◆ Task:
From the entries below, please gather each line containing the string "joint".

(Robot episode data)
------------------------------------------------------------------------

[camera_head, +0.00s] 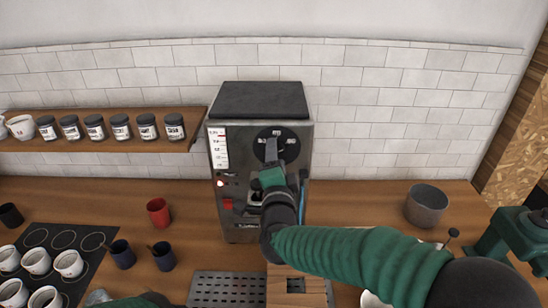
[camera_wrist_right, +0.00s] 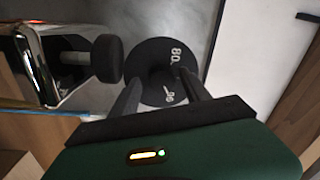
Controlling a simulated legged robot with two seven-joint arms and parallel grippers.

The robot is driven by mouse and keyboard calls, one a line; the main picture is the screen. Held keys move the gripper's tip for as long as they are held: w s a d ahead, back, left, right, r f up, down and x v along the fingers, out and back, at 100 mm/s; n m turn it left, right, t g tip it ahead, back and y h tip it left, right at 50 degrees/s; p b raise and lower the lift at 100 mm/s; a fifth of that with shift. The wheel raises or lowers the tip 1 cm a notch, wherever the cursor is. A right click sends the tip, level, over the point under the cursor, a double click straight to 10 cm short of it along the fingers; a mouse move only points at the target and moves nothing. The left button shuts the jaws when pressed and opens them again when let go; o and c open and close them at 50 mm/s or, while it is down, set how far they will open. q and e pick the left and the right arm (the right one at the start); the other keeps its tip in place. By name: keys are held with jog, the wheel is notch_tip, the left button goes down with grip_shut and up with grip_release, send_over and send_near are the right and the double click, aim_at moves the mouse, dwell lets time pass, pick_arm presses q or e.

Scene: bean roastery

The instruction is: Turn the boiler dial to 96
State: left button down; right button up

------------------------------------------------------------------------

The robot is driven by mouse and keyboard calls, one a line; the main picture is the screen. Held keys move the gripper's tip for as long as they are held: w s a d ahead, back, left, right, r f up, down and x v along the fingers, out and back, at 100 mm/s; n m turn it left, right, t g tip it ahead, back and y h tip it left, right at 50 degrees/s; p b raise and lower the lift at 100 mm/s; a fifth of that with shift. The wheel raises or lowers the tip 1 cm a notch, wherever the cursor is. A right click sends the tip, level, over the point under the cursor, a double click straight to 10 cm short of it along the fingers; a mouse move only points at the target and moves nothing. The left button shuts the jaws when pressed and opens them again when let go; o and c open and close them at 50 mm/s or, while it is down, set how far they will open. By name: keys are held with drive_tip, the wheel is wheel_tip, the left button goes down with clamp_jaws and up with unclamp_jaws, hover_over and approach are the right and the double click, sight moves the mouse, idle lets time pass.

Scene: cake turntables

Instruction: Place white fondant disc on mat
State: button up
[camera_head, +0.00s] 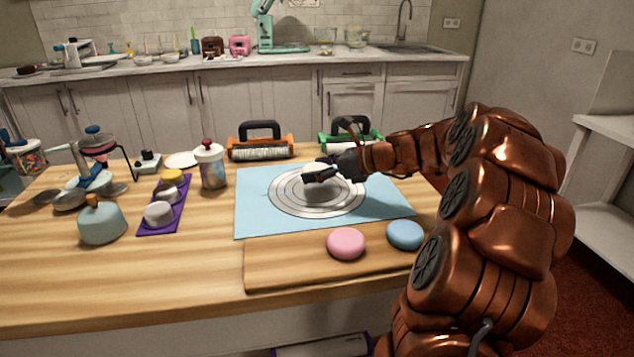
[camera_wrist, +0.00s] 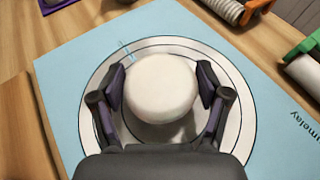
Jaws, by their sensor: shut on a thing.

------------------------------------------------------------------------

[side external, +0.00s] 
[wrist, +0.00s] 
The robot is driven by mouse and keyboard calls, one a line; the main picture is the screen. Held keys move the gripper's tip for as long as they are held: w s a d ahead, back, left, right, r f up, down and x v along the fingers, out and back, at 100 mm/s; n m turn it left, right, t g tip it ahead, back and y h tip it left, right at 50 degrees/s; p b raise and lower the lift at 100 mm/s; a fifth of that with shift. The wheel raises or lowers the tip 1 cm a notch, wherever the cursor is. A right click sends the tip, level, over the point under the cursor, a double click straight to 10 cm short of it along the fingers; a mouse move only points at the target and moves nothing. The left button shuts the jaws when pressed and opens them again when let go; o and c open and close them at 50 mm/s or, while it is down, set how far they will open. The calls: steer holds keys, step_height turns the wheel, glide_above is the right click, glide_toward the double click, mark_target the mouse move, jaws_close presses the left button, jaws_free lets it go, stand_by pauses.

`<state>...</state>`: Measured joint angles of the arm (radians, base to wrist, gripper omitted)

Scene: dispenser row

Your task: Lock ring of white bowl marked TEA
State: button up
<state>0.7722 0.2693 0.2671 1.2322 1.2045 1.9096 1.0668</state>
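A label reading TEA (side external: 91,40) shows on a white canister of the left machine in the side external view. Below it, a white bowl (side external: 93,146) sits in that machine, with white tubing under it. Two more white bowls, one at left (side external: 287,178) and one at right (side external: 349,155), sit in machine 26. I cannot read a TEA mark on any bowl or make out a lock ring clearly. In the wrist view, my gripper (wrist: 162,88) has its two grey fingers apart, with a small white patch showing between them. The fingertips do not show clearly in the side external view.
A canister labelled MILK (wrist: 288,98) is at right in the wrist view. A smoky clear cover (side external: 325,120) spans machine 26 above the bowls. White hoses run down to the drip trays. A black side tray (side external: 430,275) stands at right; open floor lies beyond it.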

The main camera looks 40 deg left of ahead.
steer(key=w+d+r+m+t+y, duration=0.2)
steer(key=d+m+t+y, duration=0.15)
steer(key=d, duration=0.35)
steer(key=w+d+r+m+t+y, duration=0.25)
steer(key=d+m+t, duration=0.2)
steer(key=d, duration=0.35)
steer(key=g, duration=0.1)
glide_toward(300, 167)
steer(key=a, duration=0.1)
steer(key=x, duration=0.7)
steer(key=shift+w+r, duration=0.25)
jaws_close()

------------------------------------------------------------------------

◆ Exercise result:
Controlling a simulated legged robot with two seven-joint arms and parallel grippers.
`<state>...</state>`: Measured joint angles of the arm (radians, base to wrist, gripper omitted)

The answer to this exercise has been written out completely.